Treasures Transcending Borders

The western Muslim regions of China are located at the confluence of Europe and Asia, being home to ethnically and linguistically diverse groups of peoples, including Kazakhs, Tajiks, Uzbeks, and Uyghurs all co-existing at the same time. Located at a vital point along the Silk Route, it was a place where Mediterranean, Islamic, and Indian cultures converged by means of trade and commerce over an extended period of time. Both the movement of peoples and circulation of their art techniques enjoyed free passage in this region transcending borders, forming a mix of cultures. In the Yuan dynasty, the Mongols were able to connect the great civilizations of East and West, and later the Manchu in the Qing dynasty assumed control over Inner Asia, reopening this passage in the west once more. Consequently, the delicate metal wares of nomadic peoples and the aesthetics of Islamic jades and precious stones appeared as far away as the Forbidden City in Beijing, injecting Qing dynasty art with new vitality.


Lace veil with tassels, Work of the Muslim regions, Presented from Yengisar in 1779, Qing dynasty, 18th century. © National Palace Museum

This lace veil is an item used in Tajik women's wedding. The lace veil, weaved in a rather unique way, features a hollow square added with silk threads to produce geometric patterns. The lace veil is one of the few surviving works of such designs from the eighteenth century. The upper edge of the veil was embroidered with guipure embroidery, one side of which comprises grass-patterned red velvet strips in gold silk threads, and the other side of which contains flower-patterned blue fabric strips in silk threads. The aforementioned embroidery techniques and designs are common in Central Asia. The lace veil is attached with two sets of bands, one set of which consists of a red cotton thread decorated with a silver silk thread knot, and the other is made up of a gold silk thread decorated with a pearl knot and a gemstone pendant with gold inlay. For the latter, gold pearl-based geometric patterns were employed to form its golden accessories, which were embedded with red and green gemstones, exemplifying a typical Islamic style. This veil was made in Yengisar, a city under the administration of Kashgar, which was a gathering place west of China linked with the northern, central, and southern routes of the Silk Road in ancient times.
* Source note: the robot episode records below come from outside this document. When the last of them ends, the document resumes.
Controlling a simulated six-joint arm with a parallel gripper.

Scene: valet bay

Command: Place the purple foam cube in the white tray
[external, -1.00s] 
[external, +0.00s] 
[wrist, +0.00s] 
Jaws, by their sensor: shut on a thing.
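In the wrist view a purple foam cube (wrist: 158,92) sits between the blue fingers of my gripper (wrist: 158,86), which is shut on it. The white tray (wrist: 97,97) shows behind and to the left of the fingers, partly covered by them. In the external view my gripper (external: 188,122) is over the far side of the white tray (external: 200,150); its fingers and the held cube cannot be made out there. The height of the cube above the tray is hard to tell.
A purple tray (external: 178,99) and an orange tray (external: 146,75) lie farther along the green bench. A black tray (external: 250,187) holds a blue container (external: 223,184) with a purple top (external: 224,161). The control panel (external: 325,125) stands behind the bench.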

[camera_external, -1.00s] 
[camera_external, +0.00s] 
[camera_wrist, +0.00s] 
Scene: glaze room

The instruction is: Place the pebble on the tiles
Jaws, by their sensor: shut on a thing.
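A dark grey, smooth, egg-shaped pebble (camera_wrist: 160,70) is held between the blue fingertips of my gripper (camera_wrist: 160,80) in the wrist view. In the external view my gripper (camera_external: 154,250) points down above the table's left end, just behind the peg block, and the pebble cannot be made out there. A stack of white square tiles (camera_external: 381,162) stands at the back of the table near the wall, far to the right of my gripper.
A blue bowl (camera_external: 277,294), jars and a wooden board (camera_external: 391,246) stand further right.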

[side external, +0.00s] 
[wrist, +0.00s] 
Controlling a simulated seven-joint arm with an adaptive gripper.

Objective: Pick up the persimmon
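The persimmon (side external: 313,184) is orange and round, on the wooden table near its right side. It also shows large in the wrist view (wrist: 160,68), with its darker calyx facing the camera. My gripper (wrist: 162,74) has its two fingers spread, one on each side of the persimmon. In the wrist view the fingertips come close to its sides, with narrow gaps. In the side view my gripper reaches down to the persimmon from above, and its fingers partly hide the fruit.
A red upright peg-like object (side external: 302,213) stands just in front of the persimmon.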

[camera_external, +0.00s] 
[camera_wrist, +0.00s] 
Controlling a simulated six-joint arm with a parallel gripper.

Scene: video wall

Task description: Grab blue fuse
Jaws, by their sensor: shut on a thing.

Trading between countries in Central Asia bloomed during the time of the Silk Road, and the lace exhibited here truthfully exemplifies the multicultural elements observed along the Silk Road.


 Gold aigrette with pearl and gem inlay, Work of the Muslim regions, Presented from Kashgar in 1770, Qing dynasty, 18th century. © National Palace Museum

The Qing dynasty wooden box used to hold the gold aigrette with pearl and gem inlay shown here is written with the characters "gold–jade jigha," where jigha may have been the Chinese pronunciation of the Persian word for the feather headdress found on the headscarves worn by Indian and Islamic aristocrats or royal families. According to the "Inspection Report of the Committee for the Disposition of the Qing Imperial Possessions," the gold aigrette with pearl and gem inlay was offered by Kashgar to the Qing court in 1770. The roots of the feathers found on this headdress consist of jade-made tubes. The center of the headdress is a circular flower, whereas the two sides of the feathers are adorned with a series of round gemstones that progressively diminish in size. The end of feather hangs down on one side and contains a single gemstone. Such a design is identical to the accessories found on Islamic headscarves. The bottom of the headdress, also decorated with gemstones, is attached with loosely spread gold leaves. The two sides of the headdress are equipped with a golden hook that can be fixated to hats. Behind the feathers are two long crests. The feather headdress, initially worn only by aristocrats, took on different forms after the eighteenth and nineteenth centuries. New complex or altered designs of the headdress caused it to deviate from its original purpose (i.e., used as a symbol of social status) to one that focused on the pursuit of exquisiteness. Based on the craftsmanship and style of this artifact, it is surmised to have been an imitation of Islamic-styled Altishahr works.


Gold overlay aigrette with pearl and gem inlay, Work of the Muslim regions or the Mughal Empire, Qing dynasty, Early 19th century. © National Palace Museum

This magnificent accessory, called gold overlay aigrette with pearl and gem inlay, is a clear embodiment of Islamic culture. The artifact holds numerous thin, long golden branches that extend outwards from the central column. The top of the column is a pink tourmaline featuring a design that is reminiscent of the cluster of upright feather tassels found on kings' headscarves in Islamic culture post-eighteenth century. In addition, the beads and red and green gemstones embedded on the central column demonstrate colors, aesthetics, and inlay and string decoration techniques that mirror those of the Mughal Empire. The Islamic-styled headdresses found in the collection of the Qing court may have been offered by Altishahr, a region comprising the Tarim Basin as well as the Southern Circuits of Tian Shan at the time. The said region includes modern-day Afghanistan and a part of Kyrgyzstan. In the early nineteenth century, merchants of the Khanate of Kokand controlled the import and export trades of Central Asia as well as those of Northern and Southern Circuits of Tian Shan. Because of geographical vicinity and cultural similarity, Islamic culture-related artifacts were remarkably common in Altishahr at the time, contributing to some of its artifact masterpieces being subsequently sent to the Qing court.